‘We’re Still In’
Foreign Policy
U.S. President Joe Biden apologized to Ukrainian President Volodymyr Zelensky in Paris on Friday for the monthslong congressional delay in approving the latest U.S. aid package. The meeting, on the sidelines of D-Day commemoration events, was their first face-to-face encounter since Zelensky visited Washington last December to request greater military support.

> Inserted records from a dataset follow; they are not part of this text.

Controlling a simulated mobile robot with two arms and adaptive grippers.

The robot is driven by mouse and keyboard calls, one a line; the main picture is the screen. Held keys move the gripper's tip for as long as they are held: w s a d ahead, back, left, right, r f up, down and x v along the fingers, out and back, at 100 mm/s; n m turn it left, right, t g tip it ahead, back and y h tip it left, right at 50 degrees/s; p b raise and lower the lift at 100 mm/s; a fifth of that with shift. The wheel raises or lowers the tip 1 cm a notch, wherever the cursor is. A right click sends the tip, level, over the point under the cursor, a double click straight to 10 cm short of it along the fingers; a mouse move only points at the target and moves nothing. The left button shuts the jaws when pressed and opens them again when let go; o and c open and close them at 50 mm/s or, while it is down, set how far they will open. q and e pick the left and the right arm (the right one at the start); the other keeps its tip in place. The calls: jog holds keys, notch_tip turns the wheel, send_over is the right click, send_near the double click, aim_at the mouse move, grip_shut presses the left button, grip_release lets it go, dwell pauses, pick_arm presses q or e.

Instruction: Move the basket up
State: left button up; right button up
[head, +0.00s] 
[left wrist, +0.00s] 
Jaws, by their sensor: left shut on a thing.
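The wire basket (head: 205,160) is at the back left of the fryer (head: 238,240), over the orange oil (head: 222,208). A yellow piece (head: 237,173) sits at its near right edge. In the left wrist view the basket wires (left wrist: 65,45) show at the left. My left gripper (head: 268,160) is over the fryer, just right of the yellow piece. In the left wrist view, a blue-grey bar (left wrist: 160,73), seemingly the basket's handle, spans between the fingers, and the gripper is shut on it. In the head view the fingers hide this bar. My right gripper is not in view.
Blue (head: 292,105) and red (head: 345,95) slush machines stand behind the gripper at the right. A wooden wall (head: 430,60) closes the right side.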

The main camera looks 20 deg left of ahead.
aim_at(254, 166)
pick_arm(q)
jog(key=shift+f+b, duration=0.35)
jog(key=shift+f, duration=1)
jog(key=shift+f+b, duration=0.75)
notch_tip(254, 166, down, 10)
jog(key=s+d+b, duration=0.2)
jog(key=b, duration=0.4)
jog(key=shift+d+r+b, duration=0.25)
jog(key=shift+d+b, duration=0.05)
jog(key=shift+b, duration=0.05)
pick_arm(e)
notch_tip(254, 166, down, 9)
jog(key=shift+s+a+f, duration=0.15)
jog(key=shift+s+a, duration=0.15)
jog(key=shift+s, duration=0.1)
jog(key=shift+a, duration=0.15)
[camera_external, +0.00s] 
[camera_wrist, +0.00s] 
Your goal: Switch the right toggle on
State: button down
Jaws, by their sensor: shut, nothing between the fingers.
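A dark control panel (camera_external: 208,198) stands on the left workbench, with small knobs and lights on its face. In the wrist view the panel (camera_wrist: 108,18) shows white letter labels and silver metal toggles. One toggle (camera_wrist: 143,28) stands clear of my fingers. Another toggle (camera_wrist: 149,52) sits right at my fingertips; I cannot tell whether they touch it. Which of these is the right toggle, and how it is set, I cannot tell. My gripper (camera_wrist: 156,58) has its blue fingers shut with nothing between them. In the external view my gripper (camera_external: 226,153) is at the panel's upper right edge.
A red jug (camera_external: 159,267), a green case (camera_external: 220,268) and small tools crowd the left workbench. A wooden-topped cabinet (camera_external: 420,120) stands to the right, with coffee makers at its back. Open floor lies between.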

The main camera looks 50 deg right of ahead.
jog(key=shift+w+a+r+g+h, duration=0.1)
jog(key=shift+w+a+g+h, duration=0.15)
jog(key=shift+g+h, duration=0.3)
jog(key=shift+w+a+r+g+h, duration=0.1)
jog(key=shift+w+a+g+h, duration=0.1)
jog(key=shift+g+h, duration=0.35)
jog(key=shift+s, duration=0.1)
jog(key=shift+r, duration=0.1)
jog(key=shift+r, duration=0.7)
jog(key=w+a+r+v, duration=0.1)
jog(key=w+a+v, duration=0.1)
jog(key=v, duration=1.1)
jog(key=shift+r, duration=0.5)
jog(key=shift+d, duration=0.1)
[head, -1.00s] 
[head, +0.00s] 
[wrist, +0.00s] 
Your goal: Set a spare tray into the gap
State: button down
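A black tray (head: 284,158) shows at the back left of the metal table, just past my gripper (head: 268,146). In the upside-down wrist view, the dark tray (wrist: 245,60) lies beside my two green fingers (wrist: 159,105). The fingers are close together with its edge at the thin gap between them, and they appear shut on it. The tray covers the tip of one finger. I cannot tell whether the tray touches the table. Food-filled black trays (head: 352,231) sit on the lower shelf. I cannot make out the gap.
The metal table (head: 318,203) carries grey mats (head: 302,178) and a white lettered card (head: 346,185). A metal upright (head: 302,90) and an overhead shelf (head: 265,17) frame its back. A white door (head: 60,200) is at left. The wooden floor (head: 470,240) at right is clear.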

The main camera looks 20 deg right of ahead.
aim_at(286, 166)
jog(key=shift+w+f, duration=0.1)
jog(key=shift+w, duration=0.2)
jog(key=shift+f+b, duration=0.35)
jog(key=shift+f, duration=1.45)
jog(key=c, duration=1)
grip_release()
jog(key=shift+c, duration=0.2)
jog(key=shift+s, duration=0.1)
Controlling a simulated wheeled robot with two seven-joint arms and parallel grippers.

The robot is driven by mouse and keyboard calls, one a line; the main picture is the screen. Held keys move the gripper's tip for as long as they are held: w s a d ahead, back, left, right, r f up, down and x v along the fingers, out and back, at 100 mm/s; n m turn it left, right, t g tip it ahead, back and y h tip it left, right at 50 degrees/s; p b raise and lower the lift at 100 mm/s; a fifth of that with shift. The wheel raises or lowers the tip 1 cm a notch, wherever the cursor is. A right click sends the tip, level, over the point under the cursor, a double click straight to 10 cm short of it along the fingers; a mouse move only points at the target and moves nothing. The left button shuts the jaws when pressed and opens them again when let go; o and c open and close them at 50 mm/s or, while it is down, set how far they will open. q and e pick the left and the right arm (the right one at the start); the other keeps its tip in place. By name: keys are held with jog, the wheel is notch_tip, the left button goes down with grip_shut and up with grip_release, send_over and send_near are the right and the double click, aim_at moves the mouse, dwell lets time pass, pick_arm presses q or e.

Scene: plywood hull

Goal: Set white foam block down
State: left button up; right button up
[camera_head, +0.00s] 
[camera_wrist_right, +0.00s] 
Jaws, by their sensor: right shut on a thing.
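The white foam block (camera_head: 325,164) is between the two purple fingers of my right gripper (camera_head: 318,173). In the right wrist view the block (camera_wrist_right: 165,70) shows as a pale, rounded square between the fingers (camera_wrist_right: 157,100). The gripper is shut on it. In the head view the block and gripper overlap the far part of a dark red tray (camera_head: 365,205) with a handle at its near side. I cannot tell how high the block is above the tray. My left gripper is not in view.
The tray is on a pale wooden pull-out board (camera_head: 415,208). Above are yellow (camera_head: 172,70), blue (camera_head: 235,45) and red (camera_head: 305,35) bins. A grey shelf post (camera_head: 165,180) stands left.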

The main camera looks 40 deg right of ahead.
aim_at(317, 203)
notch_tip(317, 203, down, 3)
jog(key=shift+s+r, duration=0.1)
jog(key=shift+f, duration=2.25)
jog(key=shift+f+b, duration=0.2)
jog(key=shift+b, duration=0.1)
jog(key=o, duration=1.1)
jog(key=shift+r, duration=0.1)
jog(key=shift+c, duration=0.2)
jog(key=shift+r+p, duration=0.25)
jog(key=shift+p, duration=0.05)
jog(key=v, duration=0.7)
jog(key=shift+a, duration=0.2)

U.S. Republicans—some who directly opposed sending additional aid to Ukraine and others who wanted the funding package, which also earmarked billions of dollars in aid for Israel, to include additional money for security at the U.S. southern border—had stalled the nearly $61 billion aid deal for months before passing the package in April. “I apologize for those weeks of not knowing what’s going to happen in terms of funding,” Biden told Zelensky, adding that “we’re still in. Completely. Thoroughly.”
Biden also announced a new $225 million tranche to help Kyiv reconstruct its electric grid, which has been decimated by Russian attacks in recent months. The package also includes air defense interceptors, artillery ammunition, and other critical capabilities to strengthen Ukraine’s war effort. Zelensky, in turn, likened U.S. support to Washington’s efforts in Europe during World War II. On Thursday, amid events marking the 80th anniversary of the Normandy landings, Biden gave an interview to ABC World News in which he called Russian President Vladimir Putin “a dictator” and drew parallels between Moscow’s invasion of Ukraine and the actions of Nazi Germany.
“The struggle between a dictatorship and freedom is unending,” Biden said. “To surrender to bullies, to bow down to dictators is simply unthinkable. Were we to do that, it means we would be forgetting what happened here on these hallowed beaches.”
Zelensky and Biden will meet again next week at the G-7 summit in Italy, where they will discuss using frozen Russian assets to provide Kyiv with $50 billion in aid. The United States is by far Ukraine’s biggest military supplier. Last week, Biden granted Kyiv permission to use U.S.-supplied weapons to target military sites inside Russian territory near Ukraine’s Kharkiv region so long as the operations are in self-defense. The decision, which Germany quickly copied, comes as Moscow has renewed attacks on Kharkiv, Ukraine’s second-largest city, in recent weeks. Kharkiv is located around 25 miles from the Russian border.
In response, Putin warned Washington and its allies on Wednesday that he could deploy weapons to countries within striking distance of the West and that the United States should not assume that Russia will always rule out using nuclear weapons. While at the St. Petersburg International Economic Forum on Friday, though, Putin said there was no need for nuclear warfareright now.